▸ REQUIREMENT:
Extract, exactly as written, all lines of the material below from the line that includes "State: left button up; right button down" through its last line.

▸ DATASET EXTRACT:
◇ ◇ ◇
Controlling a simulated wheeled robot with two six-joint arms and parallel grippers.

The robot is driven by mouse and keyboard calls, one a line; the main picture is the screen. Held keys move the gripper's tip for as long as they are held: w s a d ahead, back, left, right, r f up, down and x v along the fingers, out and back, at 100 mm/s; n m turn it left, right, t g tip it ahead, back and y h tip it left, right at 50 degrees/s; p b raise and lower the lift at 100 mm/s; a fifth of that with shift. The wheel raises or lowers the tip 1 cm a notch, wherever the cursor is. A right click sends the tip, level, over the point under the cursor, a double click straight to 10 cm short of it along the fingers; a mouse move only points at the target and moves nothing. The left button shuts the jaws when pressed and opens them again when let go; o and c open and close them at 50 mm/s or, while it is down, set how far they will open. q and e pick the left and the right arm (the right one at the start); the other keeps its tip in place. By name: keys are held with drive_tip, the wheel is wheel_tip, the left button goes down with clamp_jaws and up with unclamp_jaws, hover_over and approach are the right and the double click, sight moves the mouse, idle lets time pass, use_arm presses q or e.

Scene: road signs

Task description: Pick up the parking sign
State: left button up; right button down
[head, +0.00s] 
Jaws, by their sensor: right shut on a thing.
◇ ◇ ◇
▸ WRITTEN RESPONSE:
State: left button up; right button down
[head, +0.00s] 
Jaws, by their sensor: right shut on a thing.

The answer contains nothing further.